**GOAL:** Begin at the line containing "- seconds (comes" in the entries below and end at the line containing "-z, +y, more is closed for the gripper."; transcribe that range exactly and nothing outside it.

**RECORDS PROVIDED:**
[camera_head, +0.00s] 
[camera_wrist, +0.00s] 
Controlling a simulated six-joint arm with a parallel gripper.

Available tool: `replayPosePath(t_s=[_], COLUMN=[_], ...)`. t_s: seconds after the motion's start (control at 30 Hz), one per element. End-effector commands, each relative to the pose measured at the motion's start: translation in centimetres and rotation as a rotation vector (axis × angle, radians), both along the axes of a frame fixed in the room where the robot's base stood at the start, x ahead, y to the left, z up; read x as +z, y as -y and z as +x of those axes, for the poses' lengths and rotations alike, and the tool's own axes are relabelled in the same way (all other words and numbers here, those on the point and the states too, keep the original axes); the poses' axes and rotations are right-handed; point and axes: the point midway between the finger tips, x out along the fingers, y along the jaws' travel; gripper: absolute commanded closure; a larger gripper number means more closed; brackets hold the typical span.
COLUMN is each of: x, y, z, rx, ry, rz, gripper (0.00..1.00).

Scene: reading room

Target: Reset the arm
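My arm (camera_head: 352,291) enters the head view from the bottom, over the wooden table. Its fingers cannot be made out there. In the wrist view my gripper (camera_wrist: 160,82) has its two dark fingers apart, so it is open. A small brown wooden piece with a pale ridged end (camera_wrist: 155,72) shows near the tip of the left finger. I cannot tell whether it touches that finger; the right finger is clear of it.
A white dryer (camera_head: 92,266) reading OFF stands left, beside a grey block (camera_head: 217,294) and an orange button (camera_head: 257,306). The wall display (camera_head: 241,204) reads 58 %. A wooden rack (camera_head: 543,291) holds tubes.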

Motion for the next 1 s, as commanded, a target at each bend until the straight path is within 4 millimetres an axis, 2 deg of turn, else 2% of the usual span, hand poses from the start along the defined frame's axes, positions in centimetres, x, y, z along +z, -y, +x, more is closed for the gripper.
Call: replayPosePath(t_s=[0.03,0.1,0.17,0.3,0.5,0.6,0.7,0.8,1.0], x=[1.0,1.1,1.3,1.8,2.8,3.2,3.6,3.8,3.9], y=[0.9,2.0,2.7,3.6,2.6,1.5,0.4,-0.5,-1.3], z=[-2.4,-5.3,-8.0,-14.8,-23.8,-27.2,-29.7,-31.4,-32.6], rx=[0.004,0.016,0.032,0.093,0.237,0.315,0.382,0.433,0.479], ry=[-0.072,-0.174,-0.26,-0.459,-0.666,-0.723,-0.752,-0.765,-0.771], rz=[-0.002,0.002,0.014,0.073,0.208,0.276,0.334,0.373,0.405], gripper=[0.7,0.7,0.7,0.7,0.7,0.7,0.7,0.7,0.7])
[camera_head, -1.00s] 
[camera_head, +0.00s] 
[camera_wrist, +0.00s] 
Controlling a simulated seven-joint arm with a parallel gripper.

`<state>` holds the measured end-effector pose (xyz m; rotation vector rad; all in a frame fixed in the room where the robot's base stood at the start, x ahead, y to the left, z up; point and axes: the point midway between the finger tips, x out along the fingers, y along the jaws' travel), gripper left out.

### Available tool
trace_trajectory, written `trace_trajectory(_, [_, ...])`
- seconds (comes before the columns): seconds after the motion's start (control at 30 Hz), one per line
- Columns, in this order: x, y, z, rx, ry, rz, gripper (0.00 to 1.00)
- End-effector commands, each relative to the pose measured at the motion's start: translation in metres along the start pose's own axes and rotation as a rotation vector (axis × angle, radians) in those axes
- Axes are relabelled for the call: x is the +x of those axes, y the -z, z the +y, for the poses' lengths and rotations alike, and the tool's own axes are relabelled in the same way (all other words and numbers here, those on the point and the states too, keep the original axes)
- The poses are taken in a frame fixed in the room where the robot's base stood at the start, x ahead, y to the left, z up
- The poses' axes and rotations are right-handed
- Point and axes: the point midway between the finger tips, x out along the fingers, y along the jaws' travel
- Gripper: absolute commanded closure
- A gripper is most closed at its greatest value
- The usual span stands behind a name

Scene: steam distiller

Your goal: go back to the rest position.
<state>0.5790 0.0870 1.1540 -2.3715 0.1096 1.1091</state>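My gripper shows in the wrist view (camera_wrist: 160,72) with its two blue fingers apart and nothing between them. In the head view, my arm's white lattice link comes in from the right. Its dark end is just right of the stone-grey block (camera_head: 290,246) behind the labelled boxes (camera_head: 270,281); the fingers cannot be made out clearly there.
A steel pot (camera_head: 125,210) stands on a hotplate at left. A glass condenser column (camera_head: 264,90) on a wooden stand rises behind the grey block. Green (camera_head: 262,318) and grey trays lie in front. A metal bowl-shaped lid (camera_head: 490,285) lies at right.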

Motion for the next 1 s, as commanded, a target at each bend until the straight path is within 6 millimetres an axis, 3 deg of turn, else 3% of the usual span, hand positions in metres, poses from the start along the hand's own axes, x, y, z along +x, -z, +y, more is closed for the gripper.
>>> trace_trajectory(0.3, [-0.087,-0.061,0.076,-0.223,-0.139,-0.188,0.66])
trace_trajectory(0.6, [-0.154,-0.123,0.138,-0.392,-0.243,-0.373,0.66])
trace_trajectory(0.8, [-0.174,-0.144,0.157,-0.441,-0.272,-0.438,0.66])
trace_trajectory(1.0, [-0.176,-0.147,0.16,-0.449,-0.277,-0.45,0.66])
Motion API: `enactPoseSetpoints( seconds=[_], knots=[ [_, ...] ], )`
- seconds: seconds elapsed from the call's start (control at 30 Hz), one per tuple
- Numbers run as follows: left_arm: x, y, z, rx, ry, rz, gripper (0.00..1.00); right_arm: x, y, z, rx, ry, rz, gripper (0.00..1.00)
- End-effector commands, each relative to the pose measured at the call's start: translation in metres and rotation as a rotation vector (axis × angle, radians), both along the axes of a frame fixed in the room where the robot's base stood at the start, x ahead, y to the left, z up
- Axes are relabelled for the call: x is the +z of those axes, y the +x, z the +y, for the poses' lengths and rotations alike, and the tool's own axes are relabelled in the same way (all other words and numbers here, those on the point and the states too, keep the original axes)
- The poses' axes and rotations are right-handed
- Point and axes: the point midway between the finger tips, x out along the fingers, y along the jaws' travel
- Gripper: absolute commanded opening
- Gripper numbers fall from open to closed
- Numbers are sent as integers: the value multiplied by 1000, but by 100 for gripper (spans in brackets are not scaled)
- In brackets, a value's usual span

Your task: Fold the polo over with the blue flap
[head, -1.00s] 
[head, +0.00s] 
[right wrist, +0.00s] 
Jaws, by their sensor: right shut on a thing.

**COMPLETED EXERCISE:**
- seconds (comes before the columns): seconds after the motion's start (control at 30 Hz), one per line
- Columns, in this order: x, y, z, rx, ry, rz, gripper (0.00 to 1.00)
- End-effector commands, each relative to the pose measured at the motion's start: translation in metres along the start pose's own axes and rotation as a rotation vector (axis × angle, radians) in those axes
- Axes are relabelled for the call: x is the +x of those axes, y the -z, z the +y, for the poses' lengths and rotations alike, and the tool's own axes are relabelled in the same way (all other words and numbers here, those on the point and the states too, keep the original axes)
- The poses are taken in a frame fixed in the room where the robot's base stood at the start, x ahead, y to the left, z up
- The poses' axes and rotations are right-handed
- Point and axes: the point midway between the finger tips, x out along the fingers, y along the jaws' travel
- Gripper: absolute commanded closure
- A gripper is most closed at its greatest value
- The usual span stands behind a name

Scene: steam distiller

Your goal: go back to the rest position.
<state>0.5790 0.0870 1.1540 -2.3715 0.1096 1.1091</state>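My gripper shows in the wrist view (camera_wrist: 160,72) with its two blue fingers apart and nothing between them. In the head view, my arm's white lattice link comes in from the right. Its dark end is just right of the stone-grey block (camera_head: 290,246) behind the labelled boxes (camera_head: 270,281); the fingers cannot be made out clearly there.
A steel pot (camera_head: 125,210) stands on a hotplate at left. A glass condenser column (camera_head: 264,90) on a wooden stand rises behind the grey block. Green (camera_head: 262,318) and grey trays lie in front. A metal bowl-shaped lid (camera_head: 490,285) lies at right.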

Motion for the next 1 s, as commanded, a target at each bend until the straight path is within 6 millimetres an axis, 3 deg of turn, else 3% of the usual span, hand positions in metres, poses from the start along the hand's own axes, x, y, z along +x, -z, +y, more is closed for the gripper.

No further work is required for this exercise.